Chances are, you probably have not heard of the "CLOUD Act." I hadn't heard about it until recently. A draft of the legislation is available on the website for U.S. Senator Orrin Hatch (Republican - Utah).

Many people who already use cloud services to store and backup data might assume: if it has to do with the cloud, then it must be good.  Such an assumption would be foolish. The full name of the bill: "Clarifying Overseas Use Of Data." What problem does this bill solve? Senator Hatch stated last month why he thinks this bill is needed:

"... the Supreme Court will hear arguments in a case... United States v. Microsoft Corp., colloquially known as the Microsoft Ireland case... The case began back in 2013, when the US Department of Justice asked Microsoft to turn over emails stored in a data center in Ireland. Microsoft refused on the ground that US warrants traditionally have stopped at the water’s edge. Over the last few years, the legal battle has worked its way through the court system up to the Supreme Court... The issues the Microsoft Ireland case raises are complex and have created significant difficulties for both law enforcement and technology companies... law enforcement officials increasingly need access to data stored in other countries for investigations, yet no clear enforcement framework exists for them to obtain overseas data. Meanwhile, technology companies, who have an obligation to keep their customers’ information private, are increasingly caught between conflicting laws that prohibit disclosure to foreign law enforcement. Equally important, the ability of one nation to access data stored in another country implicates national sovereignty... The CLOUD Act bridges the divide that sometimes exists between law enforcement and the tech sector by giving law enforcement the tools it needs to access data throughout the world while at the same time creating a commonsense framework to encourage international cooperation to resolve conflicts of law. To help law enforcement, the bill creates incentives for bilateral agreements—like the pending agreement between the US and the UK—to enable investigators to seek data stored in other countries..."

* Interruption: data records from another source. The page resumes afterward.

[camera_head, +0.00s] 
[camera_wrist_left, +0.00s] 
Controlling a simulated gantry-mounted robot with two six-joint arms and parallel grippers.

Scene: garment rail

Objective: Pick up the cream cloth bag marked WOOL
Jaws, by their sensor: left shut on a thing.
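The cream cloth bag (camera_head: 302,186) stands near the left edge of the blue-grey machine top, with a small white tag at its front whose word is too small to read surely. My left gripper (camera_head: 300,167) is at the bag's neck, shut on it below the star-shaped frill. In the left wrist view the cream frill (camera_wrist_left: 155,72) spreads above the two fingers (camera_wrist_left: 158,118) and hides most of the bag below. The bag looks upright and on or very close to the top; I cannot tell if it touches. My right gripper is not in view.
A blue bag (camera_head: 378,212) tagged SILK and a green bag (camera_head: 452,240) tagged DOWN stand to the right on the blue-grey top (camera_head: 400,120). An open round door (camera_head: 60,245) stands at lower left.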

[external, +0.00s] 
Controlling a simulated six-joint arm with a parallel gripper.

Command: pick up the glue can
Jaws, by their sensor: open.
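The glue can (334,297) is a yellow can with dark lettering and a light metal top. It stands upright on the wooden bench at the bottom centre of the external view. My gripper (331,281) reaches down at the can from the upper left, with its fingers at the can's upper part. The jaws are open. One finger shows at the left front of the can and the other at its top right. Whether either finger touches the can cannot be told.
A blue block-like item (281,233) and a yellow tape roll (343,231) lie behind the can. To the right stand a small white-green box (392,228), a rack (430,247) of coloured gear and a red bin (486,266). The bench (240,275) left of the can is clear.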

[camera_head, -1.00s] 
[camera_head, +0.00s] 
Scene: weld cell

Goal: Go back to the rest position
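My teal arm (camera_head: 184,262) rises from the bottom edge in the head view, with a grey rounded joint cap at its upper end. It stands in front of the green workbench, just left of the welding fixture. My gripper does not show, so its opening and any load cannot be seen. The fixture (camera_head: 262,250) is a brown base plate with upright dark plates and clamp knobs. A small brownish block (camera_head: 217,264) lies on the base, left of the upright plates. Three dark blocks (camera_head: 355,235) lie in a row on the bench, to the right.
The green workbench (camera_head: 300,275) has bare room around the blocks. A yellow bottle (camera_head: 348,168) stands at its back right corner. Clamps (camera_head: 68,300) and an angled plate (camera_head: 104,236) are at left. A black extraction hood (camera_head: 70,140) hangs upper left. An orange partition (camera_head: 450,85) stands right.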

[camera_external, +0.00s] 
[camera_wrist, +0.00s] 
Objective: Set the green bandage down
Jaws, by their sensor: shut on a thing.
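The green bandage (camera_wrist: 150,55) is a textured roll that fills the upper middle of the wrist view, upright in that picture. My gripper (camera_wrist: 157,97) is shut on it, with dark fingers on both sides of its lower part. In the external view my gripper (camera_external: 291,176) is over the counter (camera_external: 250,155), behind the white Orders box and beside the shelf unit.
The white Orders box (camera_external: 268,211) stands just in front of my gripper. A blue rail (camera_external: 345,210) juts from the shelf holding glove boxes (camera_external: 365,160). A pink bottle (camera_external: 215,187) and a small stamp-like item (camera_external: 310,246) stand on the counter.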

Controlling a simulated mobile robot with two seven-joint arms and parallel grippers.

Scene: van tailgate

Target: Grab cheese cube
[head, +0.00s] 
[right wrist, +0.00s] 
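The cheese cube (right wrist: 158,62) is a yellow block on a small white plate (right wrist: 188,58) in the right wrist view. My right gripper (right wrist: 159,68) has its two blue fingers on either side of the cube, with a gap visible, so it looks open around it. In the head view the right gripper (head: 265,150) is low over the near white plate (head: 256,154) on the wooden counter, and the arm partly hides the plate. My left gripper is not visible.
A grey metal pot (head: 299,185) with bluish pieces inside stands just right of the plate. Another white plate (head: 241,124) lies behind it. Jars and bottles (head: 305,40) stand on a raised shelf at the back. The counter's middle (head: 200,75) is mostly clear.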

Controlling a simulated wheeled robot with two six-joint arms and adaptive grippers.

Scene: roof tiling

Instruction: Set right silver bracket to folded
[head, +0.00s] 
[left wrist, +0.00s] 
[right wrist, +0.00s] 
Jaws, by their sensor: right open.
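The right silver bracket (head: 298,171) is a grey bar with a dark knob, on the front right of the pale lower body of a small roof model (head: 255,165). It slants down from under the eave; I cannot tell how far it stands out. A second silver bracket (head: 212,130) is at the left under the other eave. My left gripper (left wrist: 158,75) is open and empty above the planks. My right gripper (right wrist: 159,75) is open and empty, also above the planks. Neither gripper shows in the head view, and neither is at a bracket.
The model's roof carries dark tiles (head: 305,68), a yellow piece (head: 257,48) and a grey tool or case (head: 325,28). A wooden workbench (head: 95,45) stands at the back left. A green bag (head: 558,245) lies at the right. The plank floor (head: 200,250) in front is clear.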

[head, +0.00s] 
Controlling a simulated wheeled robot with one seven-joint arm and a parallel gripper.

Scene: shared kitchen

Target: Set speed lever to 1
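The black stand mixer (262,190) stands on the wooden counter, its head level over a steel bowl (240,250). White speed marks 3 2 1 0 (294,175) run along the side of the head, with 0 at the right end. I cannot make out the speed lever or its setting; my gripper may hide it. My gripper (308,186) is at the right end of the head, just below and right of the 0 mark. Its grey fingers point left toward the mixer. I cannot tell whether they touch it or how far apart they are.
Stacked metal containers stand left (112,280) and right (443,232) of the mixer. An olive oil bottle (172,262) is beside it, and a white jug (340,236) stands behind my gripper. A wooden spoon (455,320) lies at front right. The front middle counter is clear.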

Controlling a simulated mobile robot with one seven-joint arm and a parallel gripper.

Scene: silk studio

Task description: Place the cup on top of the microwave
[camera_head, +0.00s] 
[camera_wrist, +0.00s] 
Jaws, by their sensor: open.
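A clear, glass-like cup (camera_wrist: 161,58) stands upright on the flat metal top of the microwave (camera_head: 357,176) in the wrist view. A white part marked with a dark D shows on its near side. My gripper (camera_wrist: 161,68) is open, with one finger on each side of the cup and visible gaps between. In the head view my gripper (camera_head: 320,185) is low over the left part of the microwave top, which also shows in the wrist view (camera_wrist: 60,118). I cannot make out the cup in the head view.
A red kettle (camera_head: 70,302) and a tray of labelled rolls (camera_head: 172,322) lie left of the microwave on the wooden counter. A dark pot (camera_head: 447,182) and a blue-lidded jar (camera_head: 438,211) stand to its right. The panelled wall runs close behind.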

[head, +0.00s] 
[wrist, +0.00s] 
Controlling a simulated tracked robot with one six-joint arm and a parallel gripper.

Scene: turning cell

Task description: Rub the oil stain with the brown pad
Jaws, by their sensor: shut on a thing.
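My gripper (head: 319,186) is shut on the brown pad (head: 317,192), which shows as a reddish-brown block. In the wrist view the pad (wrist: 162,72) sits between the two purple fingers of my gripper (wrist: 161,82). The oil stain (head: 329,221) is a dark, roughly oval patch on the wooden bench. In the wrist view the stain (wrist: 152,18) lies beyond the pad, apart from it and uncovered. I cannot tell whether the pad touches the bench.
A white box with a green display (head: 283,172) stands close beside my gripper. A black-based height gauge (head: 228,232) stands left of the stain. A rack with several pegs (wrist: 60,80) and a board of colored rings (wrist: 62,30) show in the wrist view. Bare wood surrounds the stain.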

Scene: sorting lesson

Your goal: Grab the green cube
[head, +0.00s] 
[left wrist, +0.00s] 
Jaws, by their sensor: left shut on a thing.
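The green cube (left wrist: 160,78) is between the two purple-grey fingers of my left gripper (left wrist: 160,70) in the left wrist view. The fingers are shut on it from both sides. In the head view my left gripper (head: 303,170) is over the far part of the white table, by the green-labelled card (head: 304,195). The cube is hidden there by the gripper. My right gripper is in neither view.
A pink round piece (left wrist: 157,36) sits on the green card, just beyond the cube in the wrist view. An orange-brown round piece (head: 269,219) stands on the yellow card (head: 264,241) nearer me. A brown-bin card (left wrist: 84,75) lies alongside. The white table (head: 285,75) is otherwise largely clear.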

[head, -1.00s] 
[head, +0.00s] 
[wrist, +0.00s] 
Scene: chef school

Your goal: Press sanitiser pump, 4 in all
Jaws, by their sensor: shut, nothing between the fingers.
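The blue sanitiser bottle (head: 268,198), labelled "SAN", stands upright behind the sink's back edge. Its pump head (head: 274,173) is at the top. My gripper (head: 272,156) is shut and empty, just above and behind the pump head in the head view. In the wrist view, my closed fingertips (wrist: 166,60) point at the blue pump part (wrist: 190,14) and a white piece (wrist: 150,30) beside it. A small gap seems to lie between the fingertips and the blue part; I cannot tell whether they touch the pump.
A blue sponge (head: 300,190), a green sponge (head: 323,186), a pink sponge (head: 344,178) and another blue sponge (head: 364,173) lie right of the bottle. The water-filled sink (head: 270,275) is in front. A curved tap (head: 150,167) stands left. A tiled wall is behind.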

Senators Coons, Graham, and Whitehouse, support the CLOUD Act, along with House Representatives Collins, Jeffries, and others. The American Civil Liberties Union (ACLU) opposes the bill and warned:

"Despite its fluffy sounding name, the recently introduced CLOUD Act is far from harmless. It threatens activists abroad, individuals here in the U.S., and would empower Attorney General Sessions in new disturbing ways... the CLOUD Act represents a dramatic change in our law, and its effects will be felt across the globe... The bill starts by giving the executive branch dramatically more power than it has today. It would allow Attorney General Sessions to enter into agreements with foreign governments that bypass current law, without any approval from Congress. Under these agreements, foreign governments would be able to get emails and other electronic information without any additional scrutiny by a U.S. judge or official. And, while the attorney general would need to consider a country’s human rights record, he is not prohibited from entering into an agreement with a country that has committed human rights abuses... the bill would for the first time allow these foreign governments to wiretap in the U.S. — even in cases where they do not meet Wiretap Act standards. Paradoxically, that would give foreign governments the power to engage in surveillance — which could sweep in the information of Americans communicating with foreigners — that the U.S. itself would not be able to engage in. The bill also provides broad discretion to funnel this information back to the U.S., circumventing the Fourth Amendment. This information could potentially be used by the U.S. to engage in a variety of law enforcement actions."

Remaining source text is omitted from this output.